Unabashedly liberal, Olbermann insisted on reporting facts, modeling his style after legendary newsman Edward R. Murrow, who stood up to Senator Joe McCarthy, the fanatical communist hunter of the 1950’s. He even borrowed Murrow’s closing: “Good night and good luck.”

In his nearly eight years on MSNBC, ,the host of “Countdown” was the first in the media who had the temerity after 9/11 to criticize George W. Bush and help charter the course for others in the mainstream media to also challenge Bush. He gave voice to some at his own network, as well as countless viewers, by demonstrating a style that could be simultaneously over-the-top and elegantly intellectual to demonstrate a righteous anger at the constant barrage of lies and propaganda perpetrated by the right wing, particularly on Fox News.

After it became obvious that the WMD tale promulgated by Bush to lead us into war was a complete and total fabrication, he read one of his many stem winding commentaries, which became legendary, and punctuated it by looking at the camera and stating, “You, sir, are a liar!”.

Olbermann hosted the top rated news show at the network so it wasn’t poor ratings or lack of ad revenue that resulted in his expulsion. For eight years his passionate dedication to the profession of broadcast news led to a string of other liberal shows on the network hosted by Rachel Maddow, Ed Schultz and Lawrence O’Donnell. Even politically ambidextrous types like Chris Matthews displayed responsiveness to liberal viewers and their concerns. Ratings for the network and the prime time news block were never higher. While it might have been just a simple parting of the ways, Keith Olbermann’s sudden exit from television looked suspiciously like something other than good business and good broadcast journalism.

Although so far unsubstantiated, informed speculation has so far abounded that the ouster was triggered by execs at NBC to assuage the demands of Comcast ownership in advance of their takeover. Merely two days earlier, Comcast’s historic proposed merger with NBC Universal won approval from the FCC and Justice Department, clearing the way for the largest U.S. cable company to combine with a national broadcaster. It is easy to imagine the new right-wing honchos at Comcast as being unwilling to stomach Olbermann’s in-your-face displays of the cold, hard, truth.
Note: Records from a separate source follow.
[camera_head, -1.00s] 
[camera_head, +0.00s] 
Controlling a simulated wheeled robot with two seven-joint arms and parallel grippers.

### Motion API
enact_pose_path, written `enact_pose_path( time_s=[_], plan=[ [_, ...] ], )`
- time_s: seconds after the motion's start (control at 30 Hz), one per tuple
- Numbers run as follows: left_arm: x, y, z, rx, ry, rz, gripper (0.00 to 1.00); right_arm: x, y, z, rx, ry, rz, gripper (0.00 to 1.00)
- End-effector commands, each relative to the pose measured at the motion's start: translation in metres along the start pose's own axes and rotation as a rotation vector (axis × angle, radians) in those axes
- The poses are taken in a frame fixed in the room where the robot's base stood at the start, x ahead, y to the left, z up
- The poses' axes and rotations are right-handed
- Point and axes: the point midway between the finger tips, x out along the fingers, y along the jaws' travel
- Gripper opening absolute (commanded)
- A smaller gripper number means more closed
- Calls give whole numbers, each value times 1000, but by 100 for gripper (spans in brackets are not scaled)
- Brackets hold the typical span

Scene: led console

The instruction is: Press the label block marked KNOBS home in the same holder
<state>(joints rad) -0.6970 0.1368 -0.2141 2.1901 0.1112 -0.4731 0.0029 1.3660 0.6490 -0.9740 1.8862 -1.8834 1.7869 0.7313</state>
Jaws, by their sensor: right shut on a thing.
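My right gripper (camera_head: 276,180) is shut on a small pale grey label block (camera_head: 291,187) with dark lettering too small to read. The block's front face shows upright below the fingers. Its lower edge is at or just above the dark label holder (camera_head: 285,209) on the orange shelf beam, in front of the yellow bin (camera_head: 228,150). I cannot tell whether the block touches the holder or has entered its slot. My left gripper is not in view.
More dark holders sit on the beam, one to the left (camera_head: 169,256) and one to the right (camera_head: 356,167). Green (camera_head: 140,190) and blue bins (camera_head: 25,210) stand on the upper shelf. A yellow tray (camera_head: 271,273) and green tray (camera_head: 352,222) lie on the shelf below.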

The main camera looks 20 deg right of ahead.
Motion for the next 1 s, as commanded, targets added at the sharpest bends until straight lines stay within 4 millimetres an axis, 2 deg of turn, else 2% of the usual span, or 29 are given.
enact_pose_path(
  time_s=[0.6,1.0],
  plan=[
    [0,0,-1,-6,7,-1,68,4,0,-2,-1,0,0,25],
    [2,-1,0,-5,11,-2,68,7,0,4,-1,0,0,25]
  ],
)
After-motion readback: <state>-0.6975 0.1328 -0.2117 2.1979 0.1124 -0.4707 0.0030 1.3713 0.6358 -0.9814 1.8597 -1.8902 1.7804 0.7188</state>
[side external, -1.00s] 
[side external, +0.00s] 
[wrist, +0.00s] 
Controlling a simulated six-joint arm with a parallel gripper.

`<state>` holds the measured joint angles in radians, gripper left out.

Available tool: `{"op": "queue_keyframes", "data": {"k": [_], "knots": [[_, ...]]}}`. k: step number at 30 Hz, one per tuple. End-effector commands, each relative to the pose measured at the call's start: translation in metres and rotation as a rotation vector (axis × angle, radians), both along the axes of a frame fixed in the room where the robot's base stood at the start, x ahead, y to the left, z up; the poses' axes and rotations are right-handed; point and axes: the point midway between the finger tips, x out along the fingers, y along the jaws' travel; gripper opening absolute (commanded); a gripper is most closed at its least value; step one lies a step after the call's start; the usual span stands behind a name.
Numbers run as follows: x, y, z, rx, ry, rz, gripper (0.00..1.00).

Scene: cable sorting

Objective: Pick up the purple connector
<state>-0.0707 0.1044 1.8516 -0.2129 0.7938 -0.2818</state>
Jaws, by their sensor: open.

It is well understood in the corporate media world that Comcast chief, Brian Roberts, is a political über-conservative who served as co-chairman of the 2000 Republican convention and allegedly achieved Bush Ranger status for having raised at least $200,000 for George W. Bush’s re-election in 2004. It was clear that,t from his new perch as CEO, Mr. Roberts would not easily tolerate an employee who was as brazenly critical of Bush and the Republican Party as Keith Olbermann. So it is no great leap to imagine Roberts considering it his patriotic duty to destroy the only foothold of liberal-oriented broadcast news on television.
Olbermann’s swift departure by NBC/Comcast should serve as a wake-up call, for progressives. They could soon find themselves systematically silenced, just like Olbermann, with no voice for their political interests. While Conservatives have built a vast media infrastructure—from newspapers, publishing houses, and ownership of 90% of AM radio stations to a major TV network serving purely Republican Party purposes- progressives have treated the media as a low priority.

In time, unless liberals work to build media counterparts to the ever increasingly popular personalities on Fox News and to talk radio titans like Rush Limbaugh, their voices will be no more than cries in the corporate right-wing wilderness. The mainstream media in America is now held by six corporate conglomerates—- Westinghouse/CBS, Walt Disney/ABC, News Corp/FOX, Time-Warner TBS, Viacom, and GE/NBC Universal. Not a liberal outfit in the bunch.

This latest purchase of NBC by Comcast and the elimination of Keith Olbermann are prime examples of the inexorable movement of the nation toward a feudal Corporatocracy maintained, in large part, by complete mass media control.

“Good luck” is right. As a free press slowly disappears and dissenters become voiceless, we will need it.